The whole premise of my blog is to make people smile. And hopefully that title, made you chuckle or even laugh out loud. There's just strange things happening with my body and I think blogging is partially responsible. Being conscious of weight loss is a no win situation for me. I thought when I began running that I would drop the pounds like magic. But it should come as no surprise, with running came an increased appetite. I don't own a scale, so honestly I judge my weight by how my jeans fit or how a t-shirt fits. Weight is just a number, but fitting into a particular pair of jeans, now that's the evidence I need.

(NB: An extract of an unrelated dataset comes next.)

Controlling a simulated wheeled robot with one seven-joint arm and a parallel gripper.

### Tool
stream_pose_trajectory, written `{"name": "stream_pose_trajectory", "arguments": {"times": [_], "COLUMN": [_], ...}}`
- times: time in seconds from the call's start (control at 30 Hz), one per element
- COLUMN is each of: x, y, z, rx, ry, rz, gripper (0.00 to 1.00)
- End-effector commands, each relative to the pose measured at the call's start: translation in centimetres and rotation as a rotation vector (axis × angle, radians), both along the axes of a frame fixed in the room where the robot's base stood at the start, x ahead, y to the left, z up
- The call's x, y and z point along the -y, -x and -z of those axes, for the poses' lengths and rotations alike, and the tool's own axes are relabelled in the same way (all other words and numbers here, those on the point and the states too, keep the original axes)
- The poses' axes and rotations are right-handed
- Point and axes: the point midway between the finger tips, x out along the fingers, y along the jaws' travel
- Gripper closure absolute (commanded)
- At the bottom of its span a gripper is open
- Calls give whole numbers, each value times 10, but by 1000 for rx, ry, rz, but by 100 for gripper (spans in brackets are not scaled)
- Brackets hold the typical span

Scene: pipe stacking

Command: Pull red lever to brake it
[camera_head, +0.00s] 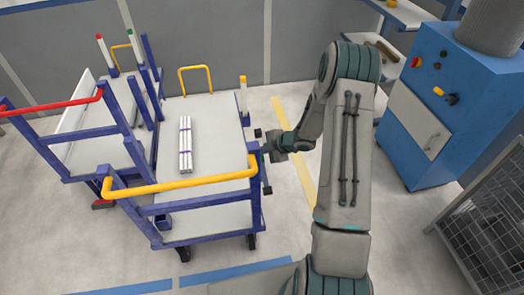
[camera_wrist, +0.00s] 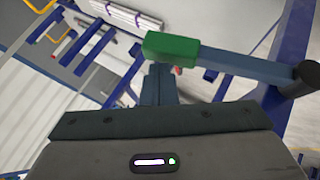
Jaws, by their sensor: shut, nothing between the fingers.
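The red lever is mostly hidden; only a small red patch (camera_wrist: 178,70) shows in the wrist view, beside my fingertips and just under a green block. That green block (camera_wrist: 171,46) is the end of a blue-grey lever bar (camera_wrist: 245,66), which runs right to a dark round end. My gripper (camera_wrist: 160,72) is shut and empty, its fingertips close below the green block; I cannot tell whether they touch it or the red part. In the head view my gripper (camera_head: 262,147) is at the right side of the blue cart (camera_head: 215,112). No lever colour is visible there.
A bundle of pipes (camera_head: 185,145) lies on the cart's white top. A yellow handle (camera_head: 180,186) crosses its near end. A second cart with a red handle (camera_head: 52,105) stands at left. A blue cabinet (camera_head: 420,95) and wire cage (camera_head: 492,215) stand at right.

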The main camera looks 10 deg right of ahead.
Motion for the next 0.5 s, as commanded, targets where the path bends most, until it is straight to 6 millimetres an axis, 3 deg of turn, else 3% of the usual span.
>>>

Here enters blogging. I don't eat when I am at my computer. I just can't handle the crumbs or grease, or potential sticky fingers around my keyboard. Being a firm believer in the calories in vs. calories burned theory, blogging must be a connection to the calories not eaten. Maybe expressing myself in my blog has helped me deal with some emotional issues I would have previously snacked my way to escape. Interesting theory. I think I like it. Maybe I should start a few more blogs..

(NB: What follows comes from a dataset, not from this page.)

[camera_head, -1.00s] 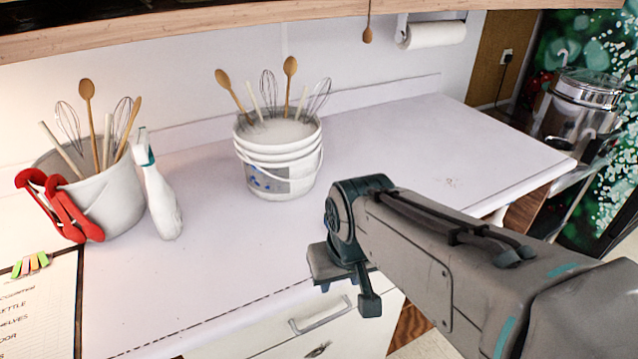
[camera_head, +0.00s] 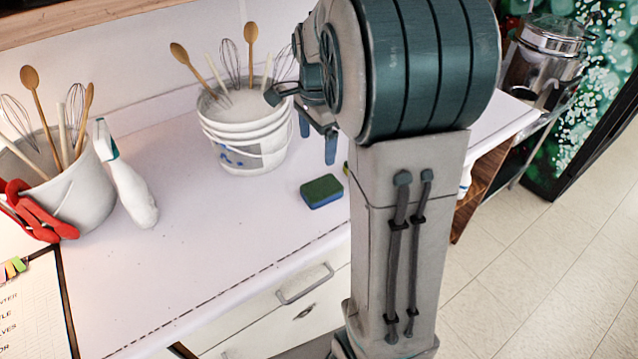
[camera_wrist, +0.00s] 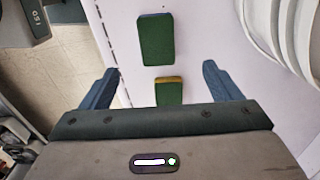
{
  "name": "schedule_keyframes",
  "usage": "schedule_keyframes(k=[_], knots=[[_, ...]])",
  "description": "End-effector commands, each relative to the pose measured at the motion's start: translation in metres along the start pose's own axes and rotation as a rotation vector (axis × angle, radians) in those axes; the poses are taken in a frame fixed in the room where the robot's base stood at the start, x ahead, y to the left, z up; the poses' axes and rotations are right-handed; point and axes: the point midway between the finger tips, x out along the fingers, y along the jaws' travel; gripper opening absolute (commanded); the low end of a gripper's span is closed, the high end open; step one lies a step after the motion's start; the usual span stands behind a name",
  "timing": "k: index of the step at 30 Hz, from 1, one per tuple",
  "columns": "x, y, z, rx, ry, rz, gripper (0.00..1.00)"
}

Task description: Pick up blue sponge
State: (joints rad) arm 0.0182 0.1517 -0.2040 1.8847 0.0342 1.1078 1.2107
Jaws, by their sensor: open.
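The blue sponge (camera_head: 321,191) lies flat on the white counter near its front edge, green scouring side up with a blue side showing. In the wrist view the blue sponge (camera_wrist: 156,40) is beyond my fingertips, with a thin blue edge at its far end. A second sponge (camera_wrist: 169,93), green on top with a yellow edge, lies nearer, between my fingers in that picture. In the head view my arm hides most of this yellow-edged sponge (camera_head: 346,168). My gripper (camera_head: 317,140) is open and empty above the counter, pointing down; its two fingers also show in the wrist view (camera_wrist: 159,68).
A white bucket of utensils (camera_head: 245,150) stands behind the sponges, close to my gripper. A clipboard (camera_head: 35,310) lies front left. The counter's front middle is clear.

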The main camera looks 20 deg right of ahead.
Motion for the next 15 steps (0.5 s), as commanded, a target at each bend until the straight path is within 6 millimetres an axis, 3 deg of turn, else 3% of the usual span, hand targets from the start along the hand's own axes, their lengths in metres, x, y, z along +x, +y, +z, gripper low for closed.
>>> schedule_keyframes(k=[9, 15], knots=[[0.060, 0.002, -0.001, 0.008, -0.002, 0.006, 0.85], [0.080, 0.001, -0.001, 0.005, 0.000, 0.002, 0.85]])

Now let's be realistic here. Gosh, I am not a size 4. But, I am happy to share that I am back in my Seven Jeans, my one pair of jeans that I could actually call "long" on me, fancy that. They have been sitting in the back of my closet for quite sometime now. They symbolize a different place for me, a place where I feel more content in my body. Let me be the first to say they are by no means the "skinny jeans" I wore when I was a skeleton the first year after having Sj. So I guess you could call them my big-skinny jeans. Yeah, that's about right.
I am going to go out on a limb and share some advice, in my moment of clarity. If you find you are an emotional eater, maybe the secret to fight that old habit is to start journaling, start blogging, or dive into something new, without looking back or worrying if it will go smoothly. It could just unlock the door to the world you've been waiting for.